Generic Field classes.

Protocols' headers contain fields. Each field's objects should be an instance
of a Field class or of a subclass thereof (especially some generic subclasses
provided by this module).

Use these fields' classes to create new implementation of any protocols.
"""

import types

from umit.umpa.utils.exceptions import UMPAException, UMPAAttributeException
from umit.umpa.utils.bits import BYTE, str_to_bits

class Field(object):
    """
    Superclass for any fields.

    Protocols' headers contain there fields.

    To implement new fields, create subclass of this class or any other
    common classes included in this module.

    IMPORTANT: You should overwrite this __doc__ to get hints in some frontends
    like the one provided by Umit Project.
    """

    bits = 0
    auto = False
    active = True
    def __init__(self, name, value=None, bits=None, auto=None, active=True):
        """
        Create a new Field().

        @type name: C{str}
        @param name: name of the field.

        @type value: Optional
        @param value: predefined value of the field.

        @type bits: Optional C{int}
        @param bits: length of the field.

        @type auto: Optional C{bool}
        @param auto: information for users if the field can be auto-filling

        @type active: Optional C{bool}
        @param active: indicates if the field is included in the raw packet
        """

        self.name = name
        self.active = active
        if auto is not None:
            self.auto = auto
        else:
            self.auto = self.__class__.auto

        if bits is not None:
            self.bits = bits
        if value is None:
            self._value = None
        # XXX hack for unitttests, normally Field is only super-class for others
        elif self.__class__ is Field:
            self._value = value
        else:
            self.set(value)

    def __str__(self):
        """
        Print in human-readable tree-style a content of the field.
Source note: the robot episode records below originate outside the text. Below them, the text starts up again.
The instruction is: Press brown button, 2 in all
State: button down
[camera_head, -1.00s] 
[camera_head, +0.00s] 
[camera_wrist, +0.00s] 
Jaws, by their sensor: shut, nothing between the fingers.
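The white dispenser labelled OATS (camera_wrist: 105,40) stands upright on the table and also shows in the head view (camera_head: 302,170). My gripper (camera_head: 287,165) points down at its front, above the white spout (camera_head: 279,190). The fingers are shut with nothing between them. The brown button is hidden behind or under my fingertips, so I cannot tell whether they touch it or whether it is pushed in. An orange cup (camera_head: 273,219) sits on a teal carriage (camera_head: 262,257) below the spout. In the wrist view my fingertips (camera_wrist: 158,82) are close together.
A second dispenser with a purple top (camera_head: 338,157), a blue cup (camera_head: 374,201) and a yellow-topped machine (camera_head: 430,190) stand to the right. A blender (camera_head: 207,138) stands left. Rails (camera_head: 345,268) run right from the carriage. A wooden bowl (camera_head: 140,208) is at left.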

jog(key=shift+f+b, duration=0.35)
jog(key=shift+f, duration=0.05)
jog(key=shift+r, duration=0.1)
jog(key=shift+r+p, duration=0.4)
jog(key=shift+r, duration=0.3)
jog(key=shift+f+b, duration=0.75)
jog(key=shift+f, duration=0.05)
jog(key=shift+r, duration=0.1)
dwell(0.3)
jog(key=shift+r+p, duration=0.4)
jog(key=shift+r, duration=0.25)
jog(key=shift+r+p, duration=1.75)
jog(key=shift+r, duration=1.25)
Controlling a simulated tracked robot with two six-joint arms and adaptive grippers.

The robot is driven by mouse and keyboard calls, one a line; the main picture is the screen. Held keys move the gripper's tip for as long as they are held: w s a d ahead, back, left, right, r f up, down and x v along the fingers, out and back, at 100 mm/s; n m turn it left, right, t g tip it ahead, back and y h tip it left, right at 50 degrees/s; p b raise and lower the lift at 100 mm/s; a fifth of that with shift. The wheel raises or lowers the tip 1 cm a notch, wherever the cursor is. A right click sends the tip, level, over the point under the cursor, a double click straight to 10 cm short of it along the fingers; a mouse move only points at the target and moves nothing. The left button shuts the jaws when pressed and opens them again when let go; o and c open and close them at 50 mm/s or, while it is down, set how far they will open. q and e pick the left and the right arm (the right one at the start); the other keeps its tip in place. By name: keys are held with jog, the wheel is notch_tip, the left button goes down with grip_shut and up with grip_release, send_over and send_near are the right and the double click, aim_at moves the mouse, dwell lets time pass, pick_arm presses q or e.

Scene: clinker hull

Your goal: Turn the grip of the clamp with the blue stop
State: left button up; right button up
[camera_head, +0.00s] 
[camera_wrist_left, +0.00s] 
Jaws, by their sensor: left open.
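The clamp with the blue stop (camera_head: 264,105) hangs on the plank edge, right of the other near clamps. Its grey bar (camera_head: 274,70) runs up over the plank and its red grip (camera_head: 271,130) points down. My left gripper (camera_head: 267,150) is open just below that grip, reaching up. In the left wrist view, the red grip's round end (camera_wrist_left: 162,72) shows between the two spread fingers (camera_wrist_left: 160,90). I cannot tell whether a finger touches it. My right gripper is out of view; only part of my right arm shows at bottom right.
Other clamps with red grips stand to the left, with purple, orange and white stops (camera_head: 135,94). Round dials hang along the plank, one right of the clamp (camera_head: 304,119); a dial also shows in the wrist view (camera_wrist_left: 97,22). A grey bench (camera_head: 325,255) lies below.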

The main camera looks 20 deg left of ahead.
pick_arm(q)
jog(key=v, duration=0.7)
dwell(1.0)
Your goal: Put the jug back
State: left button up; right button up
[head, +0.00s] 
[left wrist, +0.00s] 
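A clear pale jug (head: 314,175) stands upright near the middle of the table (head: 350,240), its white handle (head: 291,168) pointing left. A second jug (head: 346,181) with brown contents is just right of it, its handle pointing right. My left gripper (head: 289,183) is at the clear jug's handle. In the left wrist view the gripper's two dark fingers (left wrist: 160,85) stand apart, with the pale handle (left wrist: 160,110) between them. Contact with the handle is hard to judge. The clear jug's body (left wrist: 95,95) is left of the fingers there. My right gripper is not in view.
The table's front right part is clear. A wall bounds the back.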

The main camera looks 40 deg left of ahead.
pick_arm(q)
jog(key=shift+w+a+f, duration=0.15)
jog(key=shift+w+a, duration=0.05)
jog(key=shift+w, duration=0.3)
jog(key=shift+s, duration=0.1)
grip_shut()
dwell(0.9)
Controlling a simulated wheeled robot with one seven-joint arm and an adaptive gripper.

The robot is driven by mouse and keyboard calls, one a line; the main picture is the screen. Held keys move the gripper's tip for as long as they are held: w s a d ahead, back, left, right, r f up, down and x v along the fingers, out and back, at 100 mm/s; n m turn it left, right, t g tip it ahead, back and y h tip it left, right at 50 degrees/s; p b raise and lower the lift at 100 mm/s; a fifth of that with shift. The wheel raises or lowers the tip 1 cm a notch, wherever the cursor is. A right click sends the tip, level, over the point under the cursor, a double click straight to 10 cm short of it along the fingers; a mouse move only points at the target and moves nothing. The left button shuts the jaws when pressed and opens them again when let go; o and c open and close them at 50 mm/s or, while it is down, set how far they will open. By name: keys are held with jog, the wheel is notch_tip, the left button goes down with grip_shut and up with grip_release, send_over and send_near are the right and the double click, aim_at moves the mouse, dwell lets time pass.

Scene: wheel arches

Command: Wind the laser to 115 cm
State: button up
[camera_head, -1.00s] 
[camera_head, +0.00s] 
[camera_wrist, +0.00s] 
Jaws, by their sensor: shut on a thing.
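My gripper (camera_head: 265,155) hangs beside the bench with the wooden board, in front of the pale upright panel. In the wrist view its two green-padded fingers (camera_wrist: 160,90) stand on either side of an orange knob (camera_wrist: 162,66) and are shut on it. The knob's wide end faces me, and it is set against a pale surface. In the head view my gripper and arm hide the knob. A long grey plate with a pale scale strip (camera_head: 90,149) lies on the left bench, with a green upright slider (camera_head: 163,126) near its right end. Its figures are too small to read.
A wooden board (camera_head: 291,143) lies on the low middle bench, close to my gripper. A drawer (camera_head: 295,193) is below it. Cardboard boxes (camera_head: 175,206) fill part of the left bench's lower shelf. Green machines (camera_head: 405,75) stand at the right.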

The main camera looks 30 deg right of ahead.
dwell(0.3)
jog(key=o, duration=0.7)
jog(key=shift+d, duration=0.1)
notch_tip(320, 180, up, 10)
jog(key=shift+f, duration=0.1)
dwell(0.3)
        @return: the part of the whole tree which accords to the field.
        """

        if self.auto:
            return "| +-[ %-25s ]\t%-15s : %s (auto - %s)" % (self.name,
                        self._shortname, str(self._value), str(self.fillout()))
        else:
            return "| +-[ %-25s ]\t%-15s : %s" % (self.name,
                                            self._shortname, str(self._value))

    def __repr__(self):
        """
        Print name of the Field
        """

        return self.name

    def get(self):
        """
        Return the current value of the field.

        Don't generate the value if the is not saved any but auto-filling
        is possible. In this case, just return None.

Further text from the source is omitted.